## Work to complete:
Copy each line of the records that contains the word "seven".

## Extracted entries:
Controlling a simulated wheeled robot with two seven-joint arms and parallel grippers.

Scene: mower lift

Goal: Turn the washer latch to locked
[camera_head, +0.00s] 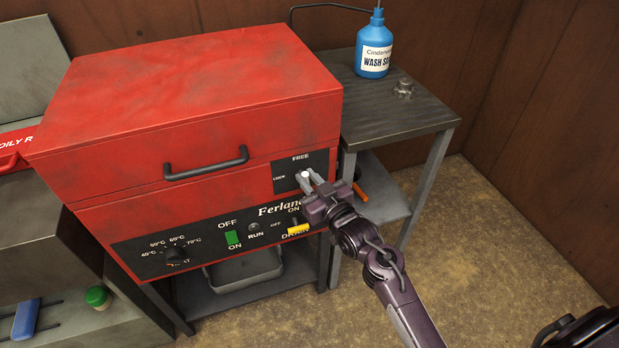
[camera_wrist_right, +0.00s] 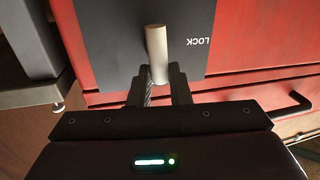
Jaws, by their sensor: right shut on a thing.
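The red washer (camera_head: 190,110) has a black latch plate at its front right, marked FREE at the top and LOCK at the left. The pale latch handle (camera_head: 304,175) sits on this plate. My right gripper (camera_head: 311,180) is shut on the handle. In the right wrist view the grey, rod-like handle (camera_wrist_right: 156,48) runs nearly straight up and down, its lower part between the fingertips (camera_wrist_right: 159,86). LOCK reads upside down to its right there. FREE is not visible in that view. My left gripper is not in view.
A lid handle (camera_head: 207,164) lies left of the latch, and a yellow DRAIN lever (camera_head: 298,230) below it. A metal side table (camera_head: 385,115) at the right bears a blue wash bottle (camera_head: 374,48). The floor at the right is clear.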

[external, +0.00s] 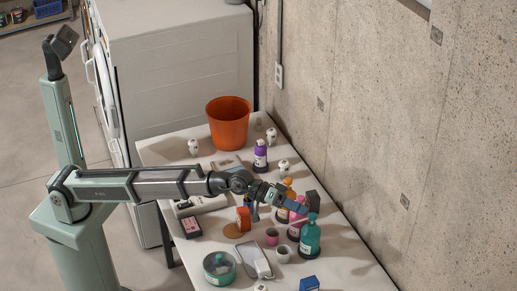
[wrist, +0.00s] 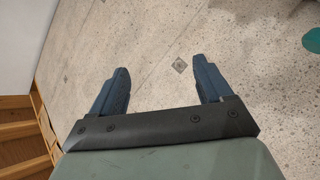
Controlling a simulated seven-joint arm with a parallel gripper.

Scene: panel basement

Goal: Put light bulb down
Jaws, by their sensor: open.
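My gripper (external: 290,207) reaches over the right part of the white table, among the bottles, pointing towards the concrete wall. In the wrist view my gripper (wrist: 160,75) has its two blue fingers wide apart, with nothing between them and the wall behind. Several small white bulb-like items stand on the table: one at the left (external: 193,147), one near the wall (external: 271,135) and one by the purple bottle (external: 284,166). They are too small for me to tell which is the light bulb. My arm and gripper hide part of the table.
A teal bottle (external: 310,238) stands just beside my gripper. A purple bottle (external: 260,156), an orange bucket (external: 228,124), a teal round tin (external: 219,267), a white cup (external: 283,254) and an orange box (external: 243,219) crowd the table. The concrete wall (external: 345,140) bounds it on the right.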

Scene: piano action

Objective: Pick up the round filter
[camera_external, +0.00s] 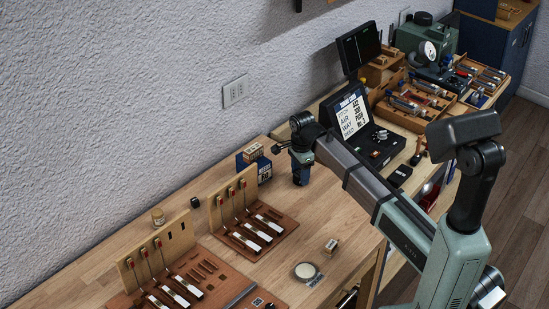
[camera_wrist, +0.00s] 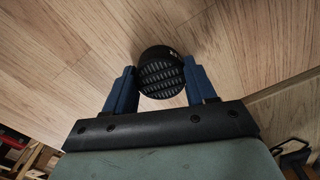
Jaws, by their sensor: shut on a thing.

## Task answer:
Controlling a simulated wheeled robot with two seven-joint arms and parallel grippers.
Controlling a simulated seven-joint arm with a parallel gripper.

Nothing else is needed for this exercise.